=== What you should do ===
Quote the lines that run from the line containing "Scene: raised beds" down to the line containing "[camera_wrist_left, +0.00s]". Include both of those lines, reproduce each exactly, and omit everything else.

=== Rows ===

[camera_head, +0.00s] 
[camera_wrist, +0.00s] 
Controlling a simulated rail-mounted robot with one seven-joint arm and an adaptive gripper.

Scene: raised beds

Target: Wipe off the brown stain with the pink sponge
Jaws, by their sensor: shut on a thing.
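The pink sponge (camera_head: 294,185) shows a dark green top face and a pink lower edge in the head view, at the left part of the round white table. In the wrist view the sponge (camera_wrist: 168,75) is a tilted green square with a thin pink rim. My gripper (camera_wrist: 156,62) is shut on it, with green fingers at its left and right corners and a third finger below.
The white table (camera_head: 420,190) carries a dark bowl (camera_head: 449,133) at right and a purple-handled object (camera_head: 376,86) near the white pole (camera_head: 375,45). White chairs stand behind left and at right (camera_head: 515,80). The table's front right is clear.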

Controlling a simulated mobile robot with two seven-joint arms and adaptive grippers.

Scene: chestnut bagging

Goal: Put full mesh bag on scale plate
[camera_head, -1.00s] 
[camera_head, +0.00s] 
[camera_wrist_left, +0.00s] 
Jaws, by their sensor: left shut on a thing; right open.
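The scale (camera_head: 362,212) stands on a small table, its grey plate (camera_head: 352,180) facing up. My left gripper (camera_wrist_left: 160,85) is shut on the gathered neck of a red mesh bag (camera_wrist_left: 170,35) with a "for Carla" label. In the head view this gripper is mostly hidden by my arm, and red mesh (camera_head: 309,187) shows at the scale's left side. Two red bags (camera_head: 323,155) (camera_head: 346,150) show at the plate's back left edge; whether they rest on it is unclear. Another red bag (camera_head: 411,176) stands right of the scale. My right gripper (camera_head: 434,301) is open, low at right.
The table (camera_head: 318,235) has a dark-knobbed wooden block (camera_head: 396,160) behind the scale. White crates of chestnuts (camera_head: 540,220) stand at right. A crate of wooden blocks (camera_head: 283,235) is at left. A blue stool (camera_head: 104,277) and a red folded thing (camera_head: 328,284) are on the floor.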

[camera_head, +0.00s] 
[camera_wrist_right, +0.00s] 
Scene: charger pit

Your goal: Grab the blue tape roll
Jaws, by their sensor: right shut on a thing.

=== Answer to the exercise ===
Scene: raised beds

Target: Wipe off the brown stain with the pink sponge
Jaws, by their sensor: shut on a thing.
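The pink sponge (camera_head: 294,185) shows a dark green top face and a pink lower edge in the head view, at the left part of the round white table. In the wrist view the sponge (camera_wrist: 168,75) is a tilted green square with a thin pink rim. My gripper (camera_wrist: 156,62) is shut on it, with green fingers at its left and right corners and a third finger below.
The white table (camera_head: 420,190) carries a dark bowl (camera_head: 449,133) at right and a purple-handled object (camera_head: 376,86) near the white pole (camera_head: 375,45). White chairs stand behind left and at right (camera_head: 515,80). The table's front right is clear.

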Controlling a simulated mobile robot with two seven-joint arms and adaptive grippers.

Scene: chestnut bagging

Goal: Put full mesh bag on scale plate
[camera_head, -1.00s] 
[camera_head, +0.00s] 
[camera_wrist_left, +0.00s] 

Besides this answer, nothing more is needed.